Day: June 30, 2014

Fun-Filled Summer Plans, Professorial Edition

What people seem to think professors do all summer

A few weeks ago, I picked up Middle Boy (MB) from a play date with one of his buddies. While I was waiting for the boys to wrap up, I exchanged a few sentences with the little host’s dad, whom I rarely see (he has an advanced degree, a professional one, and seems to work a lot). He asked if we had fun-filled plans for the summer, and I said that we would take a week off to go to a nearby vacationing spot and will also have the kids at home around July 4th, but that, other than that, husband and I work and the kids go to camp or daycare. The dad was surprised and said “But I thought you worked at the university?” And there it was again, the assumption that I am on vacation all summer because I don’t teach.

I said that the local university was a big research university, where teaching was only a component of what faculty do, and that research was extremely important. I said that during the academic year professors were quite busy with teaching, especially when large undergraduate courses were involved,  so summer was prime time to catch up on writing papers and proposals and focus on advising graduate students. Then we talked a little about whether I worked in a lab (not) and what I did, and it was cool to see his eyes light up at the mention of the word “quantum.” But I should probably work a little more on my response, as I seem to come across this issue fairly often.
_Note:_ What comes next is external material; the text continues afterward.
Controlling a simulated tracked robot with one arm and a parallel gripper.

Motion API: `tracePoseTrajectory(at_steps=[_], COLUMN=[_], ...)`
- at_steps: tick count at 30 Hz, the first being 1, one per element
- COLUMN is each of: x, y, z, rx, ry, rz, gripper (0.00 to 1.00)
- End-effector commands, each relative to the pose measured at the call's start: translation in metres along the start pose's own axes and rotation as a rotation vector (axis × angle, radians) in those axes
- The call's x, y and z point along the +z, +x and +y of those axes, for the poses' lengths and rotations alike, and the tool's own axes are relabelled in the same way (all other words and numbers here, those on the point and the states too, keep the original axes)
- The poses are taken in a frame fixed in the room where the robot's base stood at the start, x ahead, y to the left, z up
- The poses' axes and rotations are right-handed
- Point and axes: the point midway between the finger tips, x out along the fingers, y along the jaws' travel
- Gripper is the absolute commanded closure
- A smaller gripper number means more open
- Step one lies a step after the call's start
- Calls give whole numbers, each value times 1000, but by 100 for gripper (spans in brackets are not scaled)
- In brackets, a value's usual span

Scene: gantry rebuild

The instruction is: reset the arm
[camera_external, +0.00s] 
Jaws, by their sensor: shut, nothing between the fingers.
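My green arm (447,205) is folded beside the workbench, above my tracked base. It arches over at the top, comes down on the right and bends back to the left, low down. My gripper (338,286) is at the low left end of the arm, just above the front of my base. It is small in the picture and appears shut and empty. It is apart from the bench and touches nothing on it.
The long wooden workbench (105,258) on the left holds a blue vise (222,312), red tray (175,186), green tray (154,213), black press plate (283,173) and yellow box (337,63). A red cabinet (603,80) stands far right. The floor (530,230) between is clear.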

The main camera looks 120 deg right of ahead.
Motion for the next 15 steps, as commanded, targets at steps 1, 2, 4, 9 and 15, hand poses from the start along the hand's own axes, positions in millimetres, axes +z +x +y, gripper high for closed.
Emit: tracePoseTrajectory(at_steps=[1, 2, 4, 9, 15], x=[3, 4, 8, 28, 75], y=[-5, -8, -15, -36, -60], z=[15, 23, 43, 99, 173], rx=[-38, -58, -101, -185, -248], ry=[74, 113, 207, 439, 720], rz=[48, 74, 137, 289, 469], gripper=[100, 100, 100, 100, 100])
Around the same time, DH and I finalized the refinancing of our house, and I got to talking to the mortgage lender (we are staying with the same bank as before, so we know her fairly well). While we were waiting for something, we chatted, and she had a lot of questions about what I do, and what research entails, and how much I teach. I hope I managed to convey that running your own research group is a lot like running a small business, in the sense that you are responsible for the funding and overseeing the people who work with you. She wanted to know how high a percentage of my time goes into teaching ;  that’s a hard question to answer. I tried to convey that we have a nominal teaching load set by the college, and then research-active faculty get course load reductions proportional to how much research activity they are engaged in. Also, it’s very different to teach a 200-person freshman course  versus a 20-student advanced elective or a graduate seminar.

You know, I don’t mind that people who’ve never been to college don’t know what an academic job entails; to them, professors are just teachers. But when people who have been through college and even post-graduate education don’t know what professors do or could potentially do, that’s our own fault.
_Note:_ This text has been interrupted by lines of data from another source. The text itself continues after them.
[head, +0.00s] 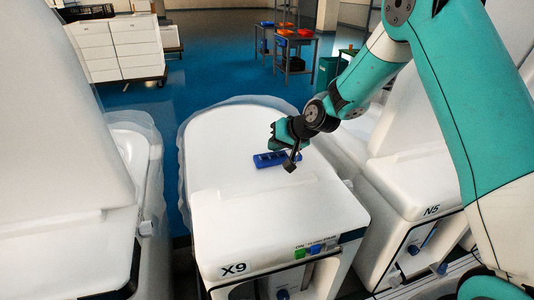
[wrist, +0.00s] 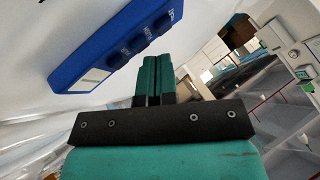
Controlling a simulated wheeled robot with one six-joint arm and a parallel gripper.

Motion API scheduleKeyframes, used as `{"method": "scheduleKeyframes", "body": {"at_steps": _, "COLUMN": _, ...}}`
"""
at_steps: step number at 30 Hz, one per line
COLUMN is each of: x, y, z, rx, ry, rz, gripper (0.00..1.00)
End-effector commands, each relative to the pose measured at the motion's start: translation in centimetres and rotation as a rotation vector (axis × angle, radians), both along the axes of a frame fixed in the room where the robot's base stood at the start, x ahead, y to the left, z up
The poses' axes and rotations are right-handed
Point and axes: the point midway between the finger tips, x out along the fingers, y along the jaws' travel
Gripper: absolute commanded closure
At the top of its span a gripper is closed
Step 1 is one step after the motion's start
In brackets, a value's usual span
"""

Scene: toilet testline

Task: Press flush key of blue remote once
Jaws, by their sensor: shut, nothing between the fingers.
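The blue remote (head: 270,159) lies on the closed white lid of the toilet (head: 235,130) marked X9. In the wrist view the blue remote (wrist: 118,45) shows a light display at its lower left end and a row of dark blue keys with small white lettering, too small to read surely. My gripper (head: 274,143) is shut and empty at the remote's right end in the head view. In the wrist view its closed fingertips (wrist: 153,60) are beside the remote's edge near the keys. Whether they touch the remote cannot be told.
Green and blue buttons (head: 308,250) sit on the X9 unit's front. White drawers (head: 115,48) and tables with bins (head: 290,48) stand behind on blue floor.

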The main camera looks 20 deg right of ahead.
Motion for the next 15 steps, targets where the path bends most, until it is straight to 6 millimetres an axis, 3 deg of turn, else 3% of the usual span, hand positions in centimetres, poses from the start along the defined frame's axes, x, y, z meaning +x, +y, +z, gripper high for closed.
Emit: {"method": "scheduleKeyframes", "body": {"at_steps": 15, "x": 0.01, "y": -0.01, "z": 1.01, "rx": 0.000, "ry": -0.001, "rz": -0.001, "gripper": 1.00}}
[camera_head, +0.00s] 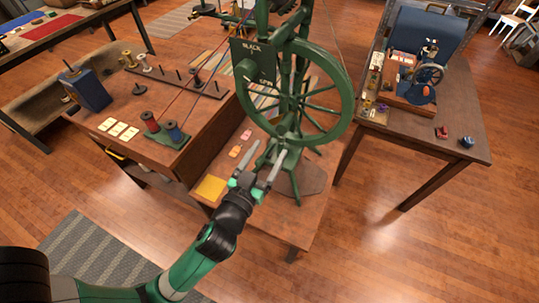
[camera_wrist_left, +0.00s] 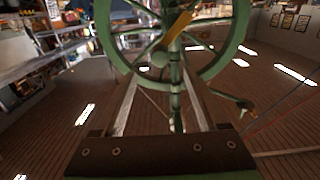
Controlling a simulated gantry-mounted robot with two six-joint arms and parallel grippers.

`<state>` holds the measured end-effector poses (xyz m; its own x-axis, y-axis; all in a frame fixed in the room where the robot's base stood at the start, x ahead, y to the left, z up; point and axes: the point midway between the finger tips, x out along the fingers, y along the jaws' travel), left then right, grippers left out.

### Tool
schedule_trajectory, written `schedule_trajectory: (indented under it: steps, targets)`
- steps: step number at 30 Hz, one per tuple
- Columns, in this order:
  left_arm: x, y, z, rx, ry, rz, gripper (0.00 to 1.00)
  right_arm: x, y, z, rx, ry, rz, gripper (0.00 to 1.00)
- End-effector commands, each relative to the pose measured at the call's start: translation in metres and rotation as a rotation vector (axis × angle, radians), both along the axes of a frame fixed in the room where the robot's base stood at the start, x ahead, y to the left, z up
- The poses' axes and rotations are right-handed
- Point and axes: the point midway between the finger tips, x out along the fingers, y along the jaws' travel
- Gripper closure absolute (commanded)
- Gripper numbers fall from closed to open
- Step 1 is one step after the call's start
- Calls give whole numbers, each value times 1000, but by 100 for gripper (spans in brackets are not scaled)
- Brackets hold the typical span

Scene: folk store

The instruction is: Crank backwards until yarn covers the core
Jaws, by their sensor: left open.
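A green spoked wheel (camera_head: 342,112) stands upright on a green frame in the middle of the head view. A dark sign reading "BLACK" (camera_head: 250,62) is beside it. The wheel's lower part also shows in the wrist view (camera_wrist_left: 243,25). An orange-yellow bar (camera_wrist_left: 180,27) crosses the wheel there. I cannot tell which part is the crank, or see a yarn-covered core.
The wooden table (camera_head: 290,232) under the wheel carries a yellow square (camera_head: 211,188) and small cards. Red and blue spools (camera_head: 172,130) stand on the bench at left. Open floor lies at front right.

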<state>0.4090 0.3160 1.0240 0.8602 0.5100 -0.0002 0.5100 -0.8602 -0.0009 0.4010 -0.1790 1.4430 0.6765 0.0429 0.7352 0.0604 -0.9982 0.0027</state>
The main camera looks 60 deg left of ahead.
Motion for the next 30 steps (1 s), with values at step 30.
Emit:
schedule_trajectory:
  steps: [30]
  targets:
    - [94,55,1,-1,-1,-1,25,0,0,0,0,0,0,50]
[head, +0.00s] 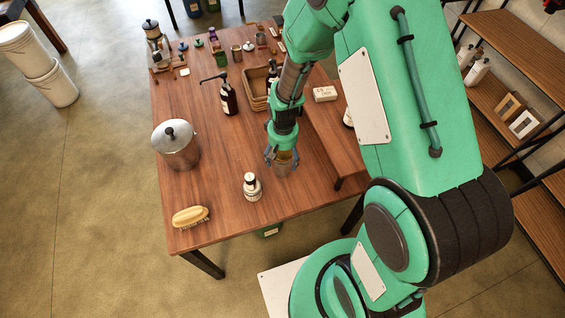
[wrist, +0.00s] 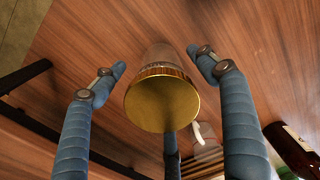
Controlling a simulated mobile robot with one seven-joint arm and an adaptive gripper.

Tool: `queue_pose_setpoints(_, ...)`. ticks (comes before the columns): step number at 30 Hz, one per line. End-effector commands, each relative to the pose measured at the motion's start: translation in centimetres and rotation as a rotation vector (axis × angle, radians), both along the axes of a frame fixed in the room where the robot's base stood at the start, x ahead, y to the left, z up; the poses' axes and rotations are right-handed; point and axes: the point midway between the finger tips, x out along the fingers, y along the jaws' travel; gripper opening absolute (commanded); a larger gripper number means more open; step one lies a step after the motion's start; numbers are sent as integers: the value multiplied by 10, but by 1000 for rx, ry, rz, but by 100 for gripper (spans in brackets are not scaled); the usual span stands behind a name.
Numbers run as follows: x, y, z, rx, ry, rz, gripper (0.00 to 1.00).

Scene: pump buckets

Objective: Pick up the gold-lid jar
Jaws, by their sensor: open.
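The gold-lid jar (wrist: 162,105) is in the middle of the wrist view, with its round gold lid facing the camera and its body partly hidden behind the lid. My gripper (wrist: 165,72) is open above it, with blue-grey fingers to the left and right and another behind the lid at the bottom. Clear gaps show between the jar and the left and right fingers. In the head view my gripper (head: 282,160) points down at the table near its front right part. A small amber part of the jar (head: 286,157) shows between the fingers there; the rest is hidden.
On the wooden table (head: 225,150), a white-capped bottle (head: 252,186) stands left of my gripper, with a brush (head: 190,216) and metal pot (head: 176,144) farther left. A dark pump bottle (head: 227,97) and wicker tray (head: 256,92) stand behind. A raised wooden board (head: 335,140) lies right.

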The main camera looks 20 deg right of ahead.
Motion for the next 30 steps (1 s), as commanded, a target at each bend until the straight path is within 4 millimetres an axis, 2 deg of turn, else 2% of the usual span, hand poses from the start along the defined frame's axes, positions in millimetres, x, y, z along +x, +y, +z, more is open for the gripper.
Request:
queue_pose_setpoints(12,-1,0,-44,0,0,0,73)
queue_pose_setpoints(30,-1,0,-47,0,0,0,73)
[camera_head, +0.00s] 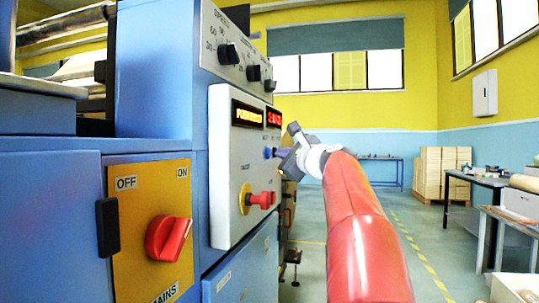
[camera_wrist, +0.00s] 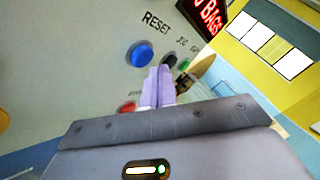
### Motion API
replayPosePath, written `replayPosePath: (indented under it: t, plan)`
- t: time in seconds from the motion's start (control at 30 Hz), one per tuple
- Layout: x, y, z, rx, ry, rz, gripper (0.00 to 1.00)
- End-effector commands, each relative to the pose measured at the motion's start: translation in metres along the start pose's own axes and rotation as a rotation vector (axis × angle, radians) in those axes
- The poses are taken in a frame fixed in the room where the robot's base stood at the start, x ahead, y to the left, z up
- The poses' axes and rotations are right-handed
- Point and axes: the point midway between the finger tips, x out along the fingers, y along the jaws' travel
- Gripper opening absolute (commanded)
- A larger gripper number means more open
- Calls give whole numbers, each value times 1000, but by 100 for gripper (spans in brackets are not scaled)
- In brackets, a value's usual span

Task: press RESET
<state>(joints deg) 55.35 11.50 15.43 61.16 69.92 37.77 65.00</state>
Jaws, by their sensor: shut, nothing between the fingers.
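The RESET button (camera_wrist: 139,53) is a round blue button under the printed word RESET on the grey control panel (camera_wrist: 90,60), seen in the wrist view. My gripper (camera_wrist: 160,72) is shut and empty, its two pale purple fingers together. In that view the fingertips lie just right of and below the blue button, beside a black button (camera_wrist: 168,60) under a JOG label. I cannot tell whether the tips touch the panel. In the head view my gripper (camera_head: 278,153) is at the right side of the panel, below the displays, and the RESET label cannot be read.
A green button (camera_wrist: 184,66) and a red button (camera_wrist: 127,107) are near the fingers. In the head view the panel has a red knob (camera_head: 262,200) on yellow, and lit displays (camera_head: 248,114). A red MAINS switch (camera_head: 168,239) is nearer.

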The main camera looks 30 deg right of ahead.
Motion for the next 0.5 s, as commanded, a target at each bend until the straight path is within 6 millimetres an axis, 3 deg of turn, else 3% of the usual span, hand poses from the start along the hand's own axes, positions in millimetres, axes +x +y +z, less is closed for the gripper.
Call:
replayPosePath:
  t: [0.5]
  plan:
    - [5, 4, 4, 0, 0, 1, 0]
I do tell my undergrads what professors do and how research is funded. But I presume most people don’t. Also, there are many students who go to schools that are not major research universities. And it is true that many professors do take summers “off” in the sense that they cannot be found on campus. Some take the summer completely off because they say “no pay, no work” and perhaps travel for pleasure; some travel for work; some work most of the time from home. I can certainly be found on campus all summer, as can most of my colleagues. Summer is an extremely busy time, because students don’t have classes and professors don’t teach. Also, NSF proposal deadlines are in the fall, as are for several other agencies; consequently, mad paper writing during the early summer gets replaced by mad proposal writing in the late summer and early fall. (I sometimes wish I were the person who takes a month off with kids and just relaxes. The truth is, there is always a lot of work to do, but even without it, relaxing is simply not me.)
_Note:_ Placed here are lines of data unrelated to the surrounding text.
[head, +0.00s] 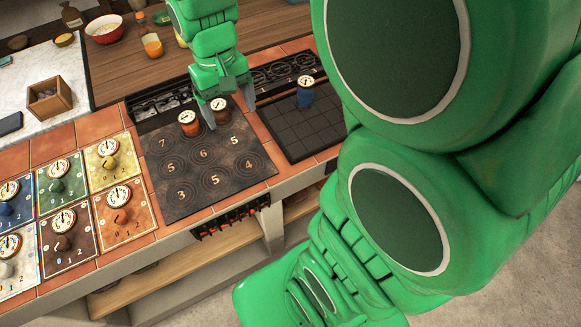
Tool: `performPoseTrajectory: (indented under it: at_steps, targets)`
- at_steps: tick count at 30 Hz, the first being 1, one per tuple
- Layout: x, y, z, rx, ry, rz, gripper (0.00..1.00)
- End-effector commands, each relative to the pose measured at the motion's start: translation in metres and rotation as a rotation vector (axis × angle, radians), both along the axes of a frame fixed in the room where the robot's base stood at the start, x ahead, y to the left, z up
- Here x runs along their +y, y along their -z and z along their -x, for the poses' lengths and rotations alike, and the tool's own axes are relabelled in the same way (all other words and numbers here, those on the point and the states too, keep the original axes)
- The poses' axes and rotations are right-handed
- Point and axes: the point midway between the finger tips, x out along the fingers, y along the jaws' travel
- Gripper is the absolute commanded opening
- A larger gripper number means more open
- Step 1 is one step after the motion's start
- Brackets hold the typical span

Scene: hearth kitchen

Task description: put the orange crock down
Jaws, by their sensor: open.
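The orange crock (188,125), with a white dial on its lid, stands upright on the dark cooking plate (185,205), near its back edge by the 7 mark. My gripper (229,106) is open and points down at the back of this plate, just right of the orange crock. Its fingers are apart from each other. A brown crock (219,113) with a similar dial shows between or just behind the fingers; I cannot tell which. The orange crock is outside the fingers, beside the left one.
A blue crock (305,98) stands on a gridded black plate (300,130) to the right. Coloured dial panels (122,213) lie at the left. A wooden box (50,99), a red bowl (104,29) and an orange jar (152,46) stand behind. The cooking plate's front is clear.

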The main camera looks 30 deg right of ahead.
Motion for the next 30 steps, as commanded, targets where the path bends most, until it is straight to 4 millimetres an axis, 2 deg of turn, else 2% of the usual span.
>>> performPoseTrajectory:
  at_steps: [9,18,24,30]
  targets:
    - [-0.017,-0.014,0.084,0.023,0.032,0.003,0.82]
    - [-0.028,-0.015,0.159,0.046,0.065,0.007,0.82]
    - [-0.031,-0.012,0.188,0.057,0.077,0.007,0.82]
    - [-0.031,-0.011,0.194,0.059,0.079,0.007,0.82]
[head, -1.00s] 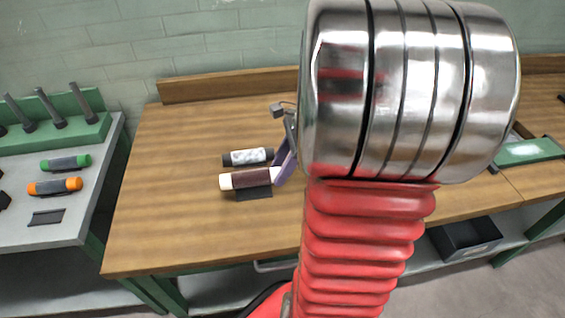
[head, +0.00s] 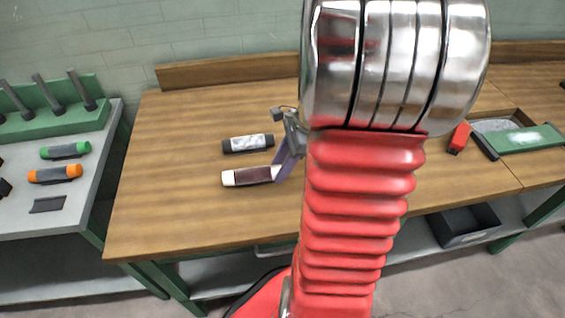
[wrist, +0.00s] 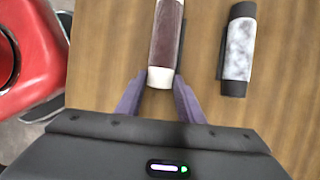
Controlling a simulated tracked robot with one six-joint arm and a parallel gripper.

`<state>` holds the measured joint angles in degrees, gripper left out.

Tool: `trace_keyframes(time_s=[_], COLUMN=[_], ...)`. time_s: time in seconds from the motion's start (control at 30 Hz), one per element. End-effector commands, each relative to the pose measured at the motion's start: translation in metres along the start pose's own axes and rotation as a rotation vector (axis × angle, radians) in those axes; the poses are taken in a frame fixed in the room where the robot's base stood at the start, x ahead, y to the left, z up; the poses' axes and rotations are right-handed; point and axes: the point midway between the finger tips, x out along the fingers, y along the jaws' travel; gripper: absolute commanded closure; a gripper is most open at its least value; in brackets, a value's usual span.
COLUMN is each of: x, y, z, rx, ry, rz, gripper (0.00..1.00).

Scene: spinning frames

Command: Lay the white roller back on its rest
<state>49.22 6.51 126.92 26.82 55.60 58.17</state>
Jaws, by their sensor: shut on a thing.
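The white roller (head: 245,176), with white end caps and a dark maroon middle, lies level at the wooden table's top. My gripper (head: 280,174) has its purple fingers at the roller's right end. In the wrist view, the roller (wrist: 166,35) points away from me, and my gripper (wrist: 159,84) is shut on its near white cap, one finger each side. A dark flat rest shows under the roller in the earlier head view; now the roller hides nearly all of it. I cannot tell whether the roller touches the rest.
A black-capped roller with a pale mottled middle (head: 248,143) lies just behind, parallel. On the left grey bench are a green roller (head: 66,150), an orange roller (head: 55,174) and an empty dark rest (head: 47,205). The front-left tabletop is clear.

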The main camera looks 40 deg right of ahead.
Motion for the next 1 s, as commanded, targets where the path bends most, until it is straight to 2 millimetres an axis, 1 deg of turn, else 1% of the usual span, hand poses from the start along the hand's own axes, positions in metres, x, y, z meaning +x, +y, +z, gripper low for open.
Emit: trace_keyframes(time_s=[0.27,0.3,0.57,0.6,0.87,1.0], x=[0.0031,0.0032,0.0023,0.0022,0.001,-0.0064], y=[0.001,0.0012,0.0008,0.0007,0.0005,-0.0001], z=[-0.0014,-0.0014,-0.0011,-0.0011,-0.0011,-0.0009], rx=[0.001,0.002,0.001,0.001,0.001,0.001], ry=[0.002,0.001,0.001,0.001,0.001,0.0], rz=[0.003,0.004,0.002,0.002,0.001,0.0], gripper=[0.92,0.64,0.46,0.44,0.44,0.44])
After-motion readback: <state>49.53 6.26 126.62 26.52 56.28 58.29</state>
I need to have better or perhaps more varied canned responses, which help convey to nonacademic people, in a few short sentences, that us academics are not useless overpaid layabouts. Canned responses are great as they help me detach and not get worked up about questions that cause me to, well, get worked up (a  canned response I instituted in response to the annoying  “Where are you from?” is doing wonders for my sanity). For instance, I could start by saying something like “There are different universities, with some more focused on teaching and some more on research. My uni is one of the research-heavy ones, and the faculty are responsible for teaching undergraduate and graduate students, but a very large portion of our time is devoted to doing research and supervising graduate students. Research is paid for by federal monies, for which we compete by writing grant proposals. Faculty are not generally paid by the university in the summer; summer salary comes from grants…”  But then there are people who are 100% on soft money, which is insanity… How do I explain that to nonacademic folks? And there are all sorts of nuances in terms of institution type, field, seniority, group size… And before you know it, people’s eyes glaze over and you have lost them.

What say you, blogosphere? What do you say (as a prof, student, postdoc) when the general populace confronts you with the assumption that you just laze about all summer?